Wednesday, April 12, 2006

Private Gurney

This is a poem about Ivor Gurney - if that name sounds strange to you, check out this very comprehensive website dedicated to the man.

PRIVATE GURNEY

But the universe is infinitely small. All matter collapses into itself, and we grow always inward, away from ancient implosions. Look up at the sky: the telescope is a microscope. The scope, the focus fails, stars blur and flare, grow heads and tails, flash like comets, squirm like bacilli...

There is something suspicious about the dead. Their cheeks hollow out, their foreheads collapse, and their balls are as big as chestnuts, but their bellies swell, and they grow their hair and nails long, like women. We shuffle our feet beside the wire, take turns shovelling peat and fog.
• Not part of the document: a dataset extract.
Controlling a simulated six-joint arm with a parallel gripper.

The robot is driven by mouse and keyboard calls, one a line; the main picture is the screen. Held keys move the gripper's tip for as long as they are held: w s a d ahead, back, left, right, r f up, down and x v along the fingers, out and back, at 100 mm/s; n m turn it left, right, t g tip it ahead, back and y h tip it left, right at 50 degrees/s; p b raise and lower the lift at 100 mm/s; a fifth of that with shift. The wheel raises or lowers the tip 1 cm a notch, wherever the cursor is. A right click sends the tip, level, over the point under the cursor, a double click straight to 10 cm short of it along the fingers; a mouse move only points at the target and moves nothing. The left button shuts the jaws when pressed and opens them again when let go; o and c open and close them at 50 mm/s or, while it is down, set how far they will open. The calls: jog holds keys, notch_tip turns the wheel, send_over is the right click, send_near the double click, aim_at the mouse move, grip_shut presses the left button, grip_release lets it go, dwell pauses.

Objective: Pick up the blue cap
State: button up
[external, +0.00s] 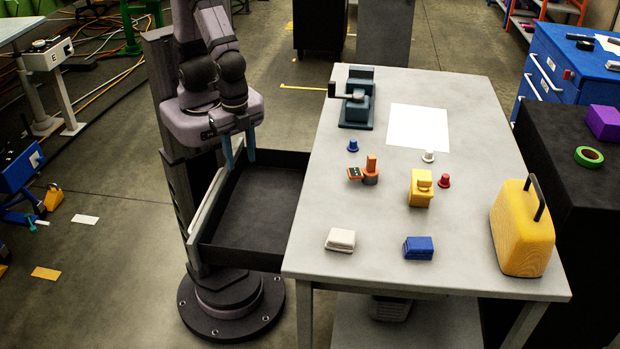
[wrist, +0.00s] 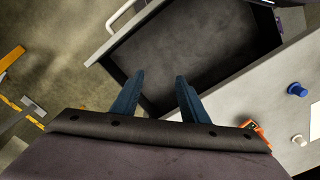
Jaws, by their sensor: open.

On Wednesday I knelt in the watch tower, near where the wire turns to trenches and shelled oaks. A soldier tramped over the horizon and through a hedgerow. In my rifle lens he was huge and grey, stumbling in a torn overcoat. Climbing the parapet, he was as tall as a boy, and in the inner trench he grew still smaller, so that by the time he pointed his peashooter rifle through the wire he was no larger than a Gloucester hare. I shot him before he disappeared. This morning I tripped over his body, on our side of the wire.

1 Comments:

Blogger Richard said...

I think highly of this poem - it is a great poem like some of the ones you were doing associated with Rountree and the guy who jumps off the yacht after studying Einstein - etc -but even if people don't know Gurney they can guess he was in a war and the effect- the disabling disorienteering effect of war comes through added to the poet's fascination with cosmology etc or whatever you name it...the sureal and the "real" intersect somwewhat. The distortion and possibly the enhancement of the "real" -the inherent questioning of everything.